太田 峰夫(西洋音楽史)
- 研究テーマや研究の手法について教えてください。
作曲家ベーラ・バルトークの音楽を中心に、音響再生産メディアの歴史、モダニズム音楽の歴史、民族音楽学の歴史を研究しています。最近は古い演奏習慣にも関心があって、ヨーゼフ・ヨアヒムなど、19世紀の弦楽器奏者についての研究もしています。
扱う資料はテーマごとに変わってきます。民俗楽器ツィンバロムの研究では、音楽学校の古い名簿や新聞記事をたくさん扱いました。ヨアヒムの研究では、19世紀のヴァイオリン教則本、彼が校訂した実用版楽譜、彼自身の録音、弟子の書いた教則本、いろいろな回想録などを調べます。バルトークの研究でも自作自演録音は面白い資料です。楽譜を見ながら演奏を細かく聞くと、いろいろなことが見えてきます。

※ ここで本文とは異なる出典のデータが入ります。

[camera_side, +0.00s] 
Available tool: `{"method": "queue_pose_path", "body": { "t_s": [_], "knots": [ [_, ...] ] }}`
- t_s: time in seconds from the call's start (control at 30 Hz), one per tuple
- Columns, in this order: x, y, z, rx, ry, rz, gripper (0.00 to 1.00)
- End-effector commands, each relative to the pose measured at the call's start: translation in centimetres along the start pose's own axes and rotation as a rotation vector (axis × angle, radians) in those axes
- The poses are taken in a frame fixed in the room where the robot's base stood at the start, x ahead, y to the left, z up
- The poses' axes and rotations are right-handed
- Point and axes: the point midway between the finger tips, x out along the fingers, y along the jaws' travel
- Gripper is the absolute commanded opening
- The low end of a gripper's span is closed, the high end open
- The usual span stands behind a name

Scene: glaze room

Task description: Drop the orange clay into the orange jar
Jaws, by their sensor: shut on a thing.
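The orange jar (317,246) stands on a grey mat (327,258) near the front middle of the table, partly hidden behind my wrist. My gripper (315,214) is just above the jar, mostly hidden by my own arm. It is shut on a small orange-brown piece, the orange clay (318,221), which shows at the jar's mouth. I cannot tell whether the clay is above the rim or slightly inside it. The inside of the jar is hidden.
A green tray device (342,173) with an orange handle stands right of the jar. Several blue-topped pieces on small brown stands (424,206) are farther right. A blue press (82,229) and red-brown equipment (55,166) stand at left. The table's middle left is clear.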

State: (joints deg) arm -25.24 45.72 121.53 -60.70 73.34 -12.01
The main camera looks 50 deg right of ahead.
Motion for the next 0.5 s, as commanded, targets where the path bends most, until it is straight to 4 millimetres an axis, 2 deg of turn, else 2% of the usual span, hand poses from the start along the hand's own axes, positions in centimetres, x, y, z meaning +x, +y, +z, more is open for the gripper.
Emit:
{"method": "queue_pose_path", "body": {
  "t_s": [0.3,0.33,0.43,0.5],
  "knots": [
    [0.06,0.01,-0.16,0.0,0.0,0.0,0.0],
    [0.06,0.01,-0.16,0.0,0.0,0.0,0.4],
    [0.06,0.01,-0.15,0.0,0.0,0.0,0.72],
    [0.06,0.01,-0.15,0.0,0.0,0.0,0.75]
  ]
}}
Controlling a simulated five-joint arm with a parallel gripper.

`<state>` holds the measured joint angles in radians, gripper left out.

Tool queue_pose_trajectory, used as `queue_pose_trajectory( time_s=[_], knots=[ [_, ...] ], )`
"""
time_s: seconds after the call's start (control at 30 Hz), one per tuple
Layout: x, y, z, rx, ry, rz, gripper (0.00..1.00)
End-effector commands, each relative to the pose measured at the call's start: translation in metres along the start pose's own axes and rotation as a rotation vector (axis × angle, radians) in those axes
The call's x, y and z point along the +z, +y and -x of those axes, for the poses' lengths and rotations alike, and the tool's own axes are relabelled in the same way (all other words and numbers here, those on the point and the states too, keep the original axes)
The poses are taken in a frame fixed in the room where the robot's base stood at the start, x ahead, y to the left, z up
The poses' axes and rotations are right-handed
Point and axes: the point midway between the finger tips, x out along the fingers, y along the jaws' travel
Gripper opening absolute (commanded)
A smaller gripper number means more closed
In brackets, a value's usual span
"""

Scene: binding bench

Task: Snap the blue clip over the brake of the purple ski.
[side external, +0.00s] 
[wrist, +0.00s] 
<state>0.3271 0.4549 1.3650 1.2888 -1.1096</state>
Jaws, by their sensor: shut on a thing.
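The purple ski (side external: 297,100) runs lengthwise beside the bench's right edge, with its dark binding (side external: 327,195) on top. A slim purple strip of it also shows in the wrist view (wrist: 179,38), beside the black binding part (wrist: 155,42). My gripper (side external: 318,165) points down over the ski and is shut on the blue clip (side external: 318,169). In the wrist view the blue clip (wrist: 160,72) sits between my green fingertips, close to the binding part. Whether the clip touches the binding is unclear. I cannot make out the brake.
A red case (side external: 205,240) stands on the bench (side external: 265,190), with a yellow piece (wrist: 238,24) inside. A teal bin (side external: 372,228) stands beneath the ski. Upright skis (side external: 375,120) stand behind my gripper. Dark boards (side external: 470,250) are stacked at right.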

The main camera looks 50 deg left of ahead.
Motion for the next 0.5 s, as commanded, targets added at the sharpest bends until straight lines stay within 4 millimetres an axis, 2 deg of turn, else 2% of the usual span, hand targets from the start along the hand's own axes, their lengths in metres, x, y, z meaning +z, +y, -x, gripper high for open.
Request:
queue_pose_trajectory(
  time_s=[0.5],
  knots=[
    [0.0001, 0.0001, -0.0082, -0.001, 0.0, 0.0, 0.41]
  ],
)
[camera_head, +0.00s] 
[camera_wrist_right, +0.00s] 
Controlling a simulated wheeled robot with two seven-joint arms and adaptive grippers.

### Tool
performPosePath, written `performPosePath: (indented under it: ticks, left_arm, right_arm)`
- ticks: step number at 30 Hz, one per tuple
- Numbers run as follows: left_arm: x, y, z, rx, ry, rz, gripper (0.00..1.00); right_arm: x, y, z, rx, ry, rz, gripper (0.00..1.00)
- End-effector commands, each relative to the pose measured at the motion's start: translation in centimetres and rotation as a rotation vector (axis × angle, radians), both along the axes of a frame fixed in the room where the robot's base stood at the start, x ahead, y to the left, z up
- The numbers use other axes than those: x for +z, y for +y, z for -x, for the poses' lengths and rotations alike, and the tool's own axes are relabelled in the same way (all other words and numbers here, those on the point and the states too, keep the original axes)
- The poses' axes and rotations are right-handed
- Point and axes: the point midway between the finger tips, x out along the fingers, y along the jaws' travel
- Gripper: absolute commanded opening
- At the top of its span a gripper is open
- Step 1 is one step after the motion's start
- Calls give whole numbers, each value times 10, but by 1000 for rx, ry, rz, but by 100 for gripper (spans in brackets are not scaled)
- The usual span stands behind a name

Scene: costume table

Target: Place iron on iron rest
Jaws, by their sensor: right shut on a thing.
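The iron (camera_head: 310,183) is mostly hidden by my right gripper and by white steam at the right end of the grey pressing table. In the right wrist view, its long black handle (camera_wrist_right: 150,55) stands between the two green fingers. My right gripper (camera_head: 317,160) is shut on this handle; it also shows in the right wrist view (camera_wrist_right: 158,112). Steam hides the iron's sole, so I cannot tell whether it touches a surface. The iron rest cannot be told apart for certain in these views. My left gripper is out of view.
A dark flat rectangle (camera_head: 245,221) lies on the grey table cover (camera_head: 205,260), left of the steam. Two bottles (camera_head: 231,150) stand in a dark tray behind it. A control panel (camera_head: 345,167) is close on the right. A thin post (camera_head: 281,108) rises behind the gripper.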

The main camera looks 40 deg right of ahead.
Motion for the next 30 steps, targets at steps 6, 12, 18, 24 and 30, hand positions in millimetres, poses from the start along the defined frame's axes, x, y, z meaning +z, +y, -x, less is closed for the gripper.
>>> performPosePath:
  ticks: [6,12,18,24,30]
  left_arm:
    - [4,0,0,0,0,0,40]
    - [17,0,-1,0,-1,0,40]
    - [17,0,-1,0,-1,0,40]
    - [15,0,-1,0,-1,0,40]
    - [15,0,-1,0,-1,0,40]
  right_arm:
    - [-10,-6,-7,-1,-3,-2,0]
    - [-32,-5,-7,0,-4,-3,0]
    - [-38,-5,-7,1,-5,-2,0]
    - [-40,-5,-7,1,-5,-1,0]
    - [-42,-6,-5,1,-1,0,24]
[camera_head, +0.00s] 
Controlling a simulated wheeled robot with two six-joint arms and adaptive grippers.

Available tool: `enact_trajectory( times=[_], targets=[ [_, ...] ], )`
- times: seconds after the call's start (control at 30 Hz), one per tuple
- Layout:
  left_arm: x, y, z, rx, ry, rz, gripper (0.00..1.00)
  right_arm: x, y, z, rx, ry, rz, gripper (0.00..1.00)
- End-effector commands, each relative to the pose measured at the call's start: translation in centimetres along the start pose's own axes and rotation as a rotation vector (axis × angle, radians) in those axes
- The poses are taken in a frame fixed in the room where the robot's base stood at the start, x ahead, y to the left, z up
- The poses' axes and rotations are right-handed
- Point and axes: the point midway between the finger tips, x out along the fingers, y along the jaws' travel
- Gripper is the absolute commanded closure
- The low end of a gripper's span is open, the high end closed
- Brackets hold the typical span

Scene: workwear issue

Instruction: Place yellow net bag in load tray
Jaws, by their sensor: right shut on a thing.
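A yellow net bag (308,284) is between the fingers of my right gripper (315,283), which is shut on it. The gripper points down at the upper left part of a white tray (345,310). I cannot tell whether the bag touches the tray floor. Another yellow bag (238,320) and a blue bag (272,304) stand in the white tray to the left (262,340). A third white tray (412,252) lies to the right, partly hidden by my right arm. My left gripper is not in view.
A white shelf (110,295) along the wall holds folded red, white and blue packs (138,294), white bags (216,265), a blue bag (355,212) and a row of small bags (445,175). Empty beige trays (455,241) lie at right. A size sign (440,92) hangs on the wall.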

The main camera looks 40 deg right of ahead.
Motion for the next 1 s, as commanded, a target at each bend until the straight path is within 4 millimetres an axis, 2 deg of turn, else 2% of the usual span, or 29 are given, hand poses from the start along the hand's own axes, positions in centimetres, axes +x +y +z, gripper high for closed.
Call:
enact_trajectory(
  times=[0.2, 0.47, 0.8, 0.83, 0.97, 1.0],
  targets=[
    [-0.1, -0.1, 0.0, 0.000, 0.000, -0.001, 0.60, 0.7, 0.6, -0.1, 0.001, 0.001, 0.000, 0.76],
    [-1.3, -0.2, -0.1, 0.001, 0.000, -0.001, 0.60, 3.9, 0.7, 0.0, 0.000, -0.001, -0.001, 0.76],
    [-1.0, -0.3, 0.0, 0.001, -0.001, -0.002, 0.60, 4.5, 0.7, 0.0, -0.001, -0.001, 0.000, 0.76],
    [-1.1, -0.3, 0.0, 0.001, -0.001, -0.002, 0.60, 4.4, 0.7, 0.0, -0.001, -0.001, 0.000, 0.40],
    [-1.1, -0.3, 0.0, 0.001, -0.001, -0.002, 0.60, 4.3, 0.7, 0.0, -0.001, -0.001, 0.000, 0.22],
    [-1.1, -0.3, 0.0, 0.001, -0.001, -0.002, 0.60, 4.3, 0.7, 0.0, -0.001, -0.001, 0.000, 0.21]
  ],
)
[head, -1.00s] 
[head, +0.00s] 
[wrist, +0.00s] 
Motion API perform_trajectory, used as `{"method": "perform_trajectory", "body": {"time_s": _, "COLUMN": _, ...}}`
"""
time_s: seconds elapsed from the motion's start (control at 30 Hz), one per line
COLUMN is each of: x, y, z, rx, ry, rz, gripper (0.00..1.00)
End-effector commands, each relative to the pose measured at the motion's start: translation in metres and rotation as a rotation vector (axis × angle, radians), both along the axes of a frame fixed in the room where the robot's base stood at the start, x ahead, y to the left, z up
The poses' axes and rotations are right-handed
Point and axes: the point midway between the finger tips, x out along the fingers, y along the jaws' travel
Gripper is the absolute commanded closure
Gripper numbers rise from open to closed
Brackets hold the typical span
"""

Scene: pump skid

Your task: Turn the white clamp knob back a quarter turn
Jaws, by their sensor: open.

- 研究室に所属されている学生はどのようなテーマで研究を行っていますか?
テーマはいろいろです。中欧・東欧の音楽を研究している人もいれば、ポピュラー音楽理論を学んでいる人もいます。軸になる問題意識がないとやっていけないので、テーマを選ぶ際にはいろいろ話し合いますが、あとは並走する感じです。もちろん、必要に応じて、介入することはありますが。
- 研究へのモチベーションについて教えてください。
大事にしているのは、やっていて面白いかどうか、です。その際、トピック選びももちろん大事ですが、よい一次資料や先行研究にめぐりあえるかどうか、よい研究仲間に出会えるかどうかも重要な要素です。自分の場合は論文や発表原稿を書きながら、脳内で研究仲間と議論している感じになれれば、それが大きなモチベーションになります。
- メッセージを一言。
感じたことを言葉にするのは、創造的な仕事です。かりに音楽や音のことで、感じたことを言葉にしたいと思ったならば、音楽学をはじめるのは今です。本学でも音楽学の関連行事をときどきやっていますので、皆さんもぜひ足を運んでみてください!